# START OF Data supplied
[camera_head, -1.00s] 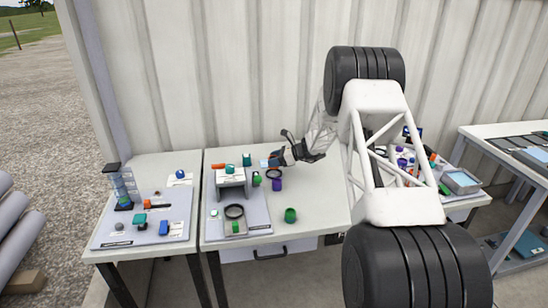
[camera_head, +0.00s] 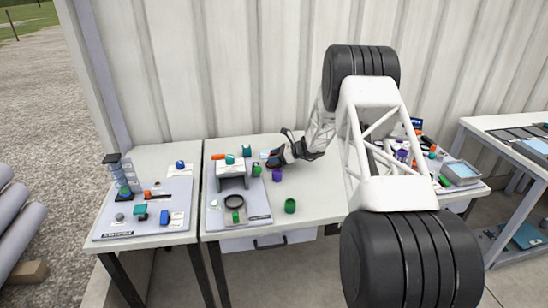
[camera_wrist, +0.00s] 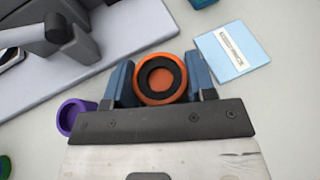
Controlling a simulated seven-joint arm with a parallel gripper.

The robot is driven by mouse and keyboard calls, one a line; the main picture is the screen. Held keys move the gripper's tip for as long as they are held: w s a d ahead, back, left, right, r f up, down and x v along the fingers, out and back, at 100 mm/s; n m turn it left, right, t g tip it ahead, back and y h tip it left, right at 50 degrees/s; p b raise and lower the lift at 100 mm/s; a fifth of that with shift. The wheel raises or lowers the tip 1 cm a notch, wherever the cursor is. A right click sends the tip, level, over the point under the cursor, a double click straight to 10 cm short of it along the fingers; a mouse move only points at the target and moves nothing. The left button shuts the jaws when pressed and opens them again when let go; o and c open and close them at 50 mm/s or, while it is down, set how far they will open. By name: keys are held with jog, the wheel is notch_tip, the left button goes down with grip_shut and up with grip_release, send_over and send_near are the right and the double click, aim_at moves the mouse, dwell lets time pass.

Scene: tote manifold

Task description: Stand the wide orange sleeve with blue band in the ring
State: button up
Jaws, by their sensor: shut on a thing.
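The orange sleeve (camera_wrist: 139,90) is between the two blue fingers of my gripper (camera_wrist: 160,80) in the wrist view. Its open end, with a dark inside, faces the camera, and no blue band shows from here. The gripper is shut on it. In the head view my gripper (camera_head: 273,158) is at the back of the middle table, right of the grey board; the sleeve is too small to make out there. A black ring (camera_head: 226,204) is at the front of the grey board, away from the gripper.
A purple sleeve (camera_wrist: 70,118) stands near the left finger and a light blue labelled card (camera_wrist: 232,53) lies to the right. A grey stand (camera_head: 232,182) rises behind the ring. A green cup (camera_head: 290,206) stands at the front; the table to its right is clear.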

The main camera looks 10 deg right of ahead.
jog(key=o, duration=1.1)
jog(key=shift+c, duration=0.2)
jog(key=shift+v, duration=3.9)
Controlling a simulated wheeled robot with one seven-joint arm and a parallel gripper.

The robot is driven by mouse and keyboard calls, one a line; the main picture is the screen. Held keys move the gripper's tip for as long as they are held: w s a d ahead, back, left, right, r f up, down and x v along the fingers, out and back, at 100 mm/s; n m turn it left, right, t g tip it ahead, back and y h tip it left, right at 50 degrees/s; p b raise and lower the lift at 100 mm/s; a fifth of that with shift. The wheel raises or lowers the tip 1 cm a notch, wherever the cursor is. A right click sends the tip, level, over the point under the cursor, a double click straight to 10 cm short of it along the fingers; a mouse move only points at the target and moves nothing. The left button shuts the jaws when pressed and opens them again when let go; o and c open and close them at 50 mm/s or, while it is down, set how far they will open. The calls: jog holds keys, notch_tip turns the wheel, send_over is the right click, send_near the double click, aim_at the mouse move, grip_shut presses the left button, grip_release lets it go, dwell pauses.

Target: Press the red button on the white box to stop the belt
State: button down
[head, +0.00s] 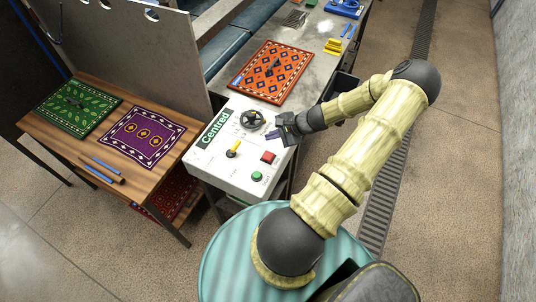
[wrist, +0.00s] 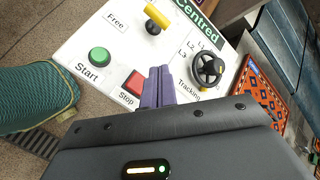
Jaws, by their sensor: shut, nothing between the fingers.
# END OF Data supplied
What to produce => Nothing but the lines from the start of the records above through the line with "Controlling a simulated seven-joint" should be retyped, each exactly as written; leave out all pictures.

Result below =>
[camera_head, -1.00s] 
[camera_head, +0.00s] 
[camera_wrist, +0.00s] 
Controlling a simulated seven-joint arm with a parallel gripper.

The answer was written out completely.